Les récentes recherches sur les neurones miroirs ont montré que la reconnaissance des autres personnes, de leurs actions et de leurs intentions dépend de nos propres capacités motrices. Les normes institutionnelles, les valeurs sociales, ainsi que les relations de pouvoir s’incorporent principalement par mimétisme. Pour s’exercer et se reproduire, les hiérarchies complexes du pouvoir n’ont pas besoin de lois extérieures. Elles s’encodent dans les normes sociales somatiques. En tant qu’habitudes corporelles, généralement tenues pour acquises, elles échappent à la conscience critique et sont rarement remises en question.

Prendre soin de son corps

Aujourd’hui l’image du corps et les injonctions de « bien être » sont omniprésentes.
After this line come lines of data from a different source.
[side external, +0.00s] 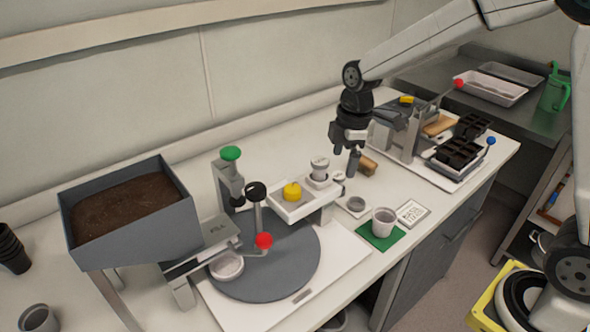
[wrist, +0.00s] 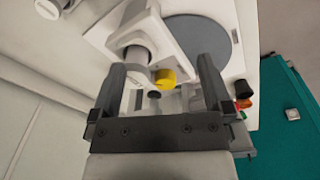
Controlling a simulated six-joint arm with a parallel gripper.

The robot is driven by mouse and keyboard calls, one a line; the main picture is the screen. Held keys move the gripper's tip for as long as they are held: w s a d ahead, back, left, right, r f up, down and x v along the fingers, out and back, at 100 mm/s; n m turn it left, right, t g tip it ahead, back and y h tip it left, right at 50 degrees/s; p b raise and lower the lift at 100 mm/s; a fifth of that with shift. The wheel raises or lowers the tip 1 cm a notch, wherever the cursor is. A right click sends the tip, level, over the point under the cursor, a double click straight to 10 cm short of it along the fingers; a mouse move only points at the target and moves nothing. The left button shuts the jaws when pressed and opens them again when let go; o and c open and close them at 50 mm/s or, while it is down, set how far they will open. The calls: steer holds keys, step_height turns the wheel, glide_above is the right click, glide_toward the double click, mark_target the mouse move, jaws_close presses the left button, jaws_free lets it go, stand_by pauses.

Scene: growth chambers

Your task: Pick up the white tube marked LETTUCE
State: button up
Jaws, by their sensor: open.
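A white cylinder (side external: 320,168) stands upright in the white holder beside the round turntable. It may be the tube, but I cannot read LETTUCE on it. In the wrist view a white cylinder (wrist: 134,58) shows at the holder, near the left finger. My gripper (side external: 346,160) is open and empty, pointing down just to the right of the cylinder and apart from it. In the wrist view my gripper (wrist: 162,75) has its two fingers spread wide, with the holder and a yellow knob (wrist: 165,78) showing between them.
The grey turntable (side external: 280,270) is below. A grey-white cup (side external: 383,222) stands on a green mat (side external: 379,242). A soil hopper (side external: 140,230) is at left.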

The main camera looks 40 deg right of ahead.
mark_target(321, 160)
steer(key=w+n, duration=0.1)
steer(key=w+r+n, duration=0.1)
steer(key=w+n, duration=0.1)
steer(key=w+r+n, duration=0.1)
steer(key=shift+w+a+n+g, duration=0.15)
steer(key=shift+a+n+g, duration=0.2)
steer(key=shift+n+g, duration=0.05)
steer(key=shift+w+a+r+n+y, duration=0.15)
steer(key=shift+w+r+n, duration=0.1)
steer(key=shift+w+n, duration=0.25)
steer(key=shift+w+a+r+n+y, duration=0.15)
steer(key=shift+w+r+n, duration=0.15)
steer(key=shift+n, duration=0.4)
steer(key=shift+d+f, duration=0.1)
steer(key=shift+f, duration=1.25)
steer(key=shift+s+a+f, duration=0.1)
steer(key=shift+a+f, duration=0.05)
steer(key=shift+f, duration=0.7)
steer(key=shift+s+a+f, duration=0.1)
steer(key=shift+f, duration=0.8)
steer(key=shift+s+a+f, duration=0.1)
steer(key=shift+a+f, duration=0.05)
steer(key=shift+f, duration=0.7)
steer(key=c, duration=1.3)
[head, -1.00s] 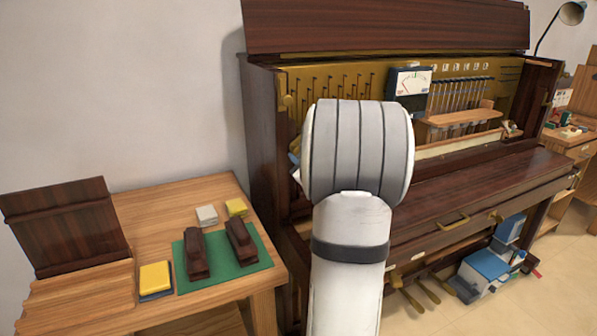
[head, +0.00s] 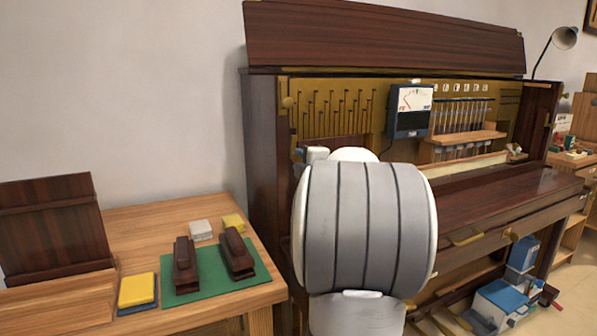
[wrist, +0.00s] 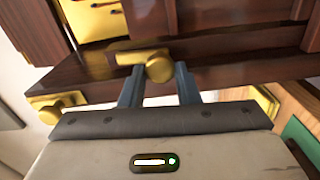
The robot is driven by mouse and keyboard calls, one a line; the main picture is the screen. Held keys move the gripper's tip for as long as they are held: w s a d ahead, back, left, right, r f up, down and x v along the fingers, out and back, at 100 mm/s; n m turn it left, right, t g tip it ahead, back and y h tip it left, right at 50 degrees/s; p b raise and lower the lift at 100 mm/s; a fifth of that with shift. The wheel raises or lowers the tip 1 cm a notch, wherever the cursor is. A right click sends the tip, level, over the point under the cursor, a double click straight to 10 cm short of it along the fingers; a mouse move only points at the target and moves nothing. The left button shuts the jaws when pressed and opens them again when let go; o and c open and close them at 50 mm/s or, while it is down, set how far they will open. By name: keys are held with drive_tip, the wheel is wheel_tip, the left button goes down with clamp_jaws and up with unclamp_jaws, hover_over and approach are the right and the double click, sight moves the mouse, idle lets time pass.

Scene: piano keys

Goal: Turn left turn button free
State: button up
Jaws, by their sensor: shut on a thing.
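In the wrist view, my gripper (wrist: 159,78) has its two blue-grey fingers on either side of a brass turn button (wrist: 157,65) with a round knob and a flat arm, on a dark wooden edge. The fingers are shut on the knob. In the head view, my pale arm covers the gripper and the held button. Another brass button (head: 288,102) shows on the piano's upper left side. A second brass fitting (wrist: 57,105) is at the left of the wrist view.
The upright piano (head: 262,160) has its lid raised. A wooden table (head: 140,215) at the left holds a green mat (head: 205,290) with dark blocks. A meter (head: 411,108) stands inside the piano. A lamp (head: 563,38) is at the far right.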

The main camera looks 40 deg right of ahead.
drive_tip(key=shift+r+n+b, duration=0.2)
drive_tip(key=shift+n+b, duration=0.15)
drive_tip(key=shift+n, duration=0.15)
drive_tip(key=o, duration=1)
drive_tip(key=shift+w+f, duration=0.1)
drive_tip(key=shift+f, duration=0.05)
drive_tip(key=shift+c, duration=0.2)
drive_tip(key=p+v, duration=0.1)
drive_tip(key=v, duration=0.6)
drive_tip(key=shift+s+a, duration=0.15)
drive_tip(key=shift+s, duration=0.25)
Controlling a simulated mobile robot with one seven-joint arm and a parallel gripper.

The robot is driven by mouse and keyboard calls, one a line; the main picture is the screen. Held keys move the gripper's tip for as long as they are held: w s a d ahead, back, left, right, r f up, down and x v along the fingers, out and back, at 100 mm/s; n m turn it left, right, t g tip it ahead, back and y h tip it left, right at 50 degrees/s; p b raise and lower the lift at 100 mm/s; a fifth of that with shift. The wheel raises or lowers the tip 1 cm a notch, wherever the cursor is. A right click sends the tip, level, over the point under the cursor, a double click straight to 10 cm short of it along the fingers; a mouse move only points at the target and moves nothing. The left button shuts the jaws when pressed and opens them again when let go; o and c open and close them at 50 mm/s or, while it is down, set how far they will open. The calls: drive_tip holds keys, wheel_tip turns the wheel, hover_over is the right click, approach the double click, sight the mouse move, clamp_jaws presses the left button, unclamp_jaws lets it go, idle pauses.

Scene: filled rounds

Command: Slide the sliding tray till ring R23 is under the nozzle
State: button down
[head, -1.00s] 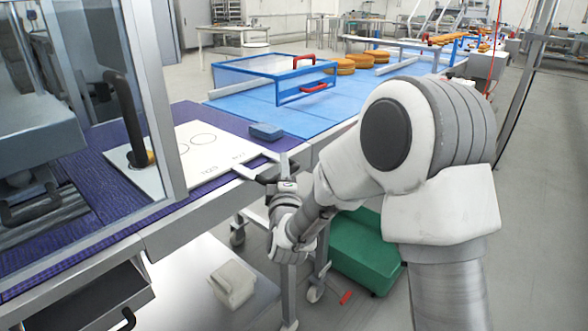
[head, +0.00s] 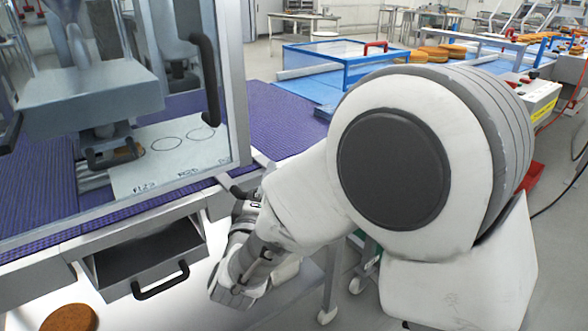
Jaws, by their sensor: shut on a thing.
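The sliding tray (head: 205,165) is a white plate inside the machine, with black ring outlines and small labels along its front edge. The nozzle (head: 108,131) hangs under a grey block (head: 90,97), over the tray's left end. A brown round piece (head: 124,153) shows there, partly hidden by a black handle, and two empty rings lie to its right. My gripper (head: 242,191) is shut on the tray's handle (head: 224,181) at its front right corner; my arm partly hides the grip.
A clear door with a black handle (head: 208,80) stands before the tray. An open drawer (head: 150,262) juts out below the bench. A blue-framed guard (head: 345,62) and brown rounds (head: 433,53) stand behind. Purple belt (head: 285,120) lies bare right of the tray.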

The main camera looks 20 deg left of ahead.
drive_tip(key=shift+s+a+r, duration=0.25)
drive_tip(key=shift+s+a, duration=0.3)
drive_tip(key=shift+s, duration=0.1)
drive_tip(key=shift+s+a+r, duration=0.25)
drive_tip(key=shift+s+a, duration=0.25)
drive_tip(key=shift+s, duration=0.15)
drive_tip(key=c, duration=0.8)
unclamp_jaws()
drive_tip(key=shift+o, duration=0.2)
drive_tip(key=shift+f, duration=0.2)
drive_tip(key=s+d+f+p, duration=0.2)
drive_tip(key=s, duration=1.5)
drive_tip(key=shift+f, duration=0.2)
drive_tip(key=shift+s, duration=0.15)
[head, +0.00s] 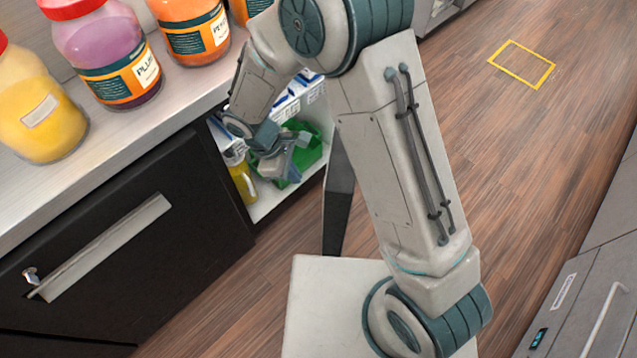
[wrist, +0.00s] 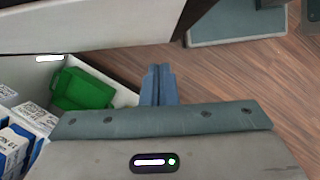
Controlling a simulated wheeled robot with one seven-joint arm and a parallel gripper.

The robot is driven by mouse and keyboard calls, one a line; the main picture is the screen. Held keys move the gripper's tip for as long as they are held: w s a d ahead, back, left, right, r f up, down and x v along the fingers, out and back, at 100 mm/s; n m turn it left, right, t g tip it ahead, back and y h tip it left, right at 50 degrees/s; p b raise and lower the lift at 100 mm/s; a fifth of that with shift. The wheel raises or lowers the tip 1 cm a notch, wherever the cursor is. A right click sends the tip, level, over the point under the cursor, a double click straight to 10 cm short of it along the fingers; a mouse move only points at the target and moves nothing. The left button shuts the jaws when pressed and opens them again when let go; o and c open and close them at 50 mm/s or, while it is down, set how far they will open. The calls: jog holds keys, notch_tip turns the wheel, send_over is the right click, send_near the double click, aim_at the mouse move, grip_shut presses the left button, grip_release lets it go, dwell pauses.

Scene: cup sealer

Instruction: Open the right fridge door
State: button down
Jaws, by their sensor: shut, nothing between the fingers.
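The right fridge door (head: 339,205) is a dark panel standing swung out from the counter front, partly hidden behind my arm. The compartment beside it is uncovered, with its white inner floor (head: 268,200) showing. My gripper (head: 290,168) is at this opening, inside the swung-out door, with its fingers together and empty. In the wrist view the shut fingers (wrist: 158,75) point forward beside the white compartment wall. A pale panel with a dark edge (wrist: 90,28) crosses the top left there; I cannot tell if it is the door. The door's handle is hidden.
A closed black front (head: 130,260) with a silver handle is at left. Jars (head: 110,60) stand on the counter (head: 120,135). Inside the fridge are a green bin (wrist: 85,90), boxes (wrist: 15,145) and a yellow bottle (head: 242,180). Wooden floor (head: 510,130) is clear at right.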

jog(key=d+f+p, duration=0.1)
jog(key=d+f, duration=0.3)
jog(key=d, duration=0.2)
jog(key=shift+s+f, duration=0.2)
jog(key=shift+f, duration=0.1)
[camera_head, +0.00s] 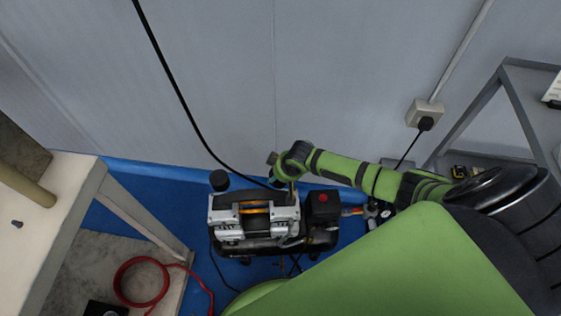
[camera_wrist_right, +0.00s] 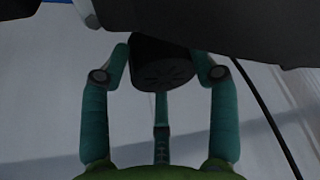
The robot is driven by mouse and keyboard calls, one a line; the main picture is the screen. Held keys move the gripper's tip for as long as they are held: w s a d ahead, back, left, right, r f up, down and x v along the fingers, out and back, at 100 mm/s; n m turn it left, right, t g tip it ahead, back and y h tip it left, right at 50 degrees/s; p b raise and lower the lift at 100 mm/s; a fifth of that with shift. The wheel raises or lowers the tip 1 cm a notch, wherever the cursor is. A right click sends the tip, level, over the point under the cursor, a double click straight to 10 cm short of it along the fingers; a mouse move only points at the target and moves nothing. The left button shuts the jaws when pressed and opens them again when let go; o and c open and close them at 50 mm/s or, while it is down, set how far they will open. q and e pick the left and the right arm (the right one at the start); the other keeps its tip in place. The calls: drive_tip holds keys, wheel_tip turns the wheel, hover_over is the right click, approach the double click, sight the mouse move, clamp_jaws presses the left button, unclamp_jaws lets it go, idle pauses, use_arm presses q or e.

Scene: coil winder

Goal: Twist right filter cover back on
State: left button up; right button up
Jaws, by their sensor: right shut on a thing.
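The right filter cover (camera_wrist_right: 162,65) is a black round cap with slots in its face, seen in the right wrist view. My right gripper (camera_wrist_right: 163,75) has its teal fingers around the cover and is shut on it. The cover sits up against a dark body at the top of that view; whether it is seated there cannot be told. In the head view the air compressor (camera_head: 255,222) stands on the blue floor, and my right wrist is over its back right side, hiding the right cover. The other black filter cover (camera_head: 219,181) is upright at its back left. My left gripper is not in view.
A grey wall (camera_head: 210,80) stands close behind the compressor. A black cable (camera_head: 172,80) hangs down the wall beside my right wrist. A white table (camera_head: 70,190) is at the left, a red hose (camera_head: 140,262) lies at lower left, and a grey shelf frame (camera_head: 490,90) is at right.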

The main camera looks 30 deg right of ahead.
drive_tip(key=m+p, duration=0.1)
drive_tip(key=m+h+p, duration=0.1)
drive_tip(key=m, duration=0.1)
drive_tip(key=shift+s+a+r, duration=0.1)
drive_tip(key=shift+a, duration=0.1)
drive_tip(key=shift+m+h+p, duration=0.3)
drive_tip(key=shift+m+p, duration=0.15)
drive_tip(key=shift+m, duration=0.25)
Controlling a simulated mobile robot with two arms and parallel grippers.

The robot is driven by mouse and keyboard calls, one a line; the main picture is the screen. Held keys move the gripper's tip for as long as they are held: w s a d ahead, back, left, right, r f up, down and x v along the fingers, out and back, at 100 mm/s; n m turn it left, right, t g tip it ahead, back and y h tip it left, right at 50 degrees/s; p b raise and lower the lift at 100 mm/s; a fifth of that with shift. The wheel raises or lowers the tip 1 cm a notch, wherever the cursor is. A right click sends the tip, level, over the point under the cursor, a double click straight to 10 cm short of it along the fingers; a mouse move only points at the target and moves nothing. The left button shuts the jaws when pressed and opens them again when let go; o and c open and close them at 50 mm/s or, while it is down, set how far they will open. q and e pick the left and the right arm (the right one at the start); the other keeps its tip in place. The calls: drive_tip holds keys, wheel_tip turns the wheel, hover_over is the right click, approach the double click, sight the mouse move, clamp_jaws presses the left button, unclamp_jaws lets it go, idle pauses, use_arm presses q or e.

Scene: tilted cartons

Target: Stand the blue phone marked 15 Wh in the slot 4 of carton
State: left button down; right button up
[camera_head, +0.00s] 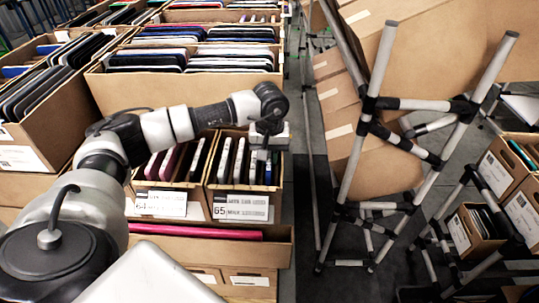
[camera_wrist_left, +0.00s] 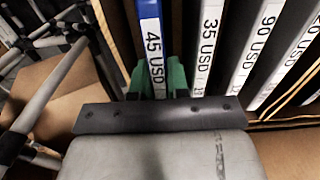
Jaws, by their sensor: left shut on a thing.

Cependant, ne nous leurrons pas. Il ne s’agit, en effet, souvent, que de changements de surface mis en scène par la société du spectacle. Ceux-ci sont par ailleurs caractéristiques d’un libéralisme économique débridé créant de faux besoins.

Mieux connaître et mieux prendre soin de son corps, c’est-à-dire de soi pour vivre plus intensément et plus amplement est le projet mélioriste du CAP (Centre d’Actualisation du Potentiel). L’outil/le moyen proposé est un tai chi chuan qui plonge ses racines dans les anciennes pratiques taoïstes tout en s’enrichissant des éclairages scientifiques les plus contemporains.

Une approche simple

Cette expérience de quelques décennies de pratique, de recherche et d’enseignement se traduit par la mise en évidence de quelques postures, mouvements et principes d’une simplicité déconcertante. Comment se tenir debout, marcher, bouger, toucher l’autre et être touché par l’autre, intégrer le monde en s’intégrant au monde de manière naturelle (avec liberté, ressenti, conscience et efficience).

Lorsque, dans nos interventions en ergonomie, nous accompagnons des opérateurs sur les chaînes de montage automobile, devant l’évidence de ce que nous les amenons à vivre, beaucoup nous disent : « pourquoi est-ce qu’on ne nous l’a jamais dit/montré », « pourquoi, est-ce que l’on n’enseigne pas cela à nos enfants à l’école ? ».

C’est aussi l’interrogation de Louis Landuyt, artiste lyrique, pédagogue et aujourd’hui pratiquant de tai chi chuan. Comme lui, j’ai vu nombre de jeunes musiciens « enfermés » dans leur corps. J’ai aussi constaté les conséquences de cet enfermement. J’ai vu par ailleurs les souffrances physiques et psychiques occasionnées. Lorsque, nous faisons entrevoir un autre usage du corps et de soi, nous percevons une lueur, issue d’un instant de lucidité. Celle-ci est aussitôt suivie par une immense terreur, celle de la remise en question. La facilité, c’est très difficile.